## DESCRIPTION OF THE TASK:
In the lines below, find the one that contains "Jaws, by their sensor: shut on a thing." and write it out exactly, along with every line that follows it.

## SOURCE DATA:
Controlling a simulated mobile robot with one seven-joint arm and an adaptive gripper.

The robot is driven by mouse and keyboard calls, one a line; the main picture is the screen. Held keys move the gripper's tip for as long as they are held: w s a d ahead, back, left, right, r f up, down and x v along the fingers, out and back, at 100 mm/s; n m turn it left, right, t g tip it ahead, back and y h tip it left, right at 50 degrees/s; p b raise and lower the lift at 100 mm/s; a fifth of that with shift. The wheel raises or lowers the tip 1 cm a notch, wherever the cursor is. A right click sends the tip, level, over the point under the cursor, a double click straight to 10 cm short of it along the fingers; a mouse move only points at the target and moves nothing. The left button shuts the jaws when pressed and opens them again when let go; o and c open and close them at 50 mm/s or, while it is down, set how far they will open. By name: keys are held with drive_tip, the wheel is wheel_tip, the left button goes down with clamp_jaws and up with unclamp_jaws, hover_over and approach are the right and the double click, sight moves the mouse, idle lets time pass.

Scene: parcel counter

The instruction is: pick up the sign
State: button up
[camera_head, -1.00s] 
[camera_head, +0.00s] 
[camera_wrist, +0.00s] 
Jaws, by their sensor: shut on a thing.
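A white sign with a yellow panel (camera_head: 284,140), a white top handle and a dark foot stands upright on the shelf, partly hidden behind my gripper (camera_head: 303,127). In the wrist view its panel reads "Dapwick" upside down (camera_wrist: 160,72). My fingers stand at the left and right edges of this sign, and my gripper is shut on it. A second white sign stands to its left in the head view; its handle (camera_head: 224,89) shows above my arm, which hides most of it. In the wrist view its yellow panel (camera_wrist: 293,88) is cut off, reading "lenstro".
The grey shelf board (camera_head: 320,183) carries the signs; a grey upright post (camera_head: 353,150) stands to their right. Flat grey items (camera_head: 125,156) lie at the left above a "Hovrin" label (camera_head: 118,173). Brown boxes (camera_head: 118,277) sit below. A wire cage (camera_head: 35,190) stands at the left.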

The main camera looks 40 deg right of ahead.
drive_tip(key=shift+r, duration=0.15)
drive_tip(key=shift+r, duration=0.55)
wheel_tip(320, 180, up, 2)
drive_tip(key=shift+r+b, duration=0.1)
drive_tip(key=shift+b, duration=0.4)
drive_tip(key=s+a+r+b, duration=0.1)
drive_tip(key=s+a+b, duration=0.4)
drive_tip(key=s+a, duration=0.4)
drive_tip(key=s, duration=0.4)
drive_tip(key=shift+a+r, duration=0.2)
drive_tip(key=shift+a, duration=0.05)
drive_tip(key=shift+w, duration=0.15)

## RESPONSE:
Jaws, by their sensor: shut on a thing.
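A white sign with a yellow panel (camera_head: 284,140), a white top handle and a dark foot stands upright on the shelf, partly hidden behind my gripper (camera_head: 303,127). In the wrist view its panel reads "Dapwick" upside down (camera_wrist: 160,72). My fingers stand at the left and right edges of this sign, and my gripper is shut on it. A second white sign stands to its left in the head view; its handle (camera_head: 224,89) shows above my arm, which hides most of it. In the wrist view its yellow panel (camera_wrist: 293,88) is cut off, reading "lenstro".
The grey shelf board (camera_head: 320,183) carries the signs; a grey upright post (camera_head: 353,150) stands to their right. Flat grey items (camera_head: 125,156) lie at the left above a "Hovrin" label (camera_head: 118,173). Brown boxes (camera_head: 118,277) sit below. A wire cage (camera_head: 35,190) stands at the left.

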The main camera looks 40 deg right of ahead.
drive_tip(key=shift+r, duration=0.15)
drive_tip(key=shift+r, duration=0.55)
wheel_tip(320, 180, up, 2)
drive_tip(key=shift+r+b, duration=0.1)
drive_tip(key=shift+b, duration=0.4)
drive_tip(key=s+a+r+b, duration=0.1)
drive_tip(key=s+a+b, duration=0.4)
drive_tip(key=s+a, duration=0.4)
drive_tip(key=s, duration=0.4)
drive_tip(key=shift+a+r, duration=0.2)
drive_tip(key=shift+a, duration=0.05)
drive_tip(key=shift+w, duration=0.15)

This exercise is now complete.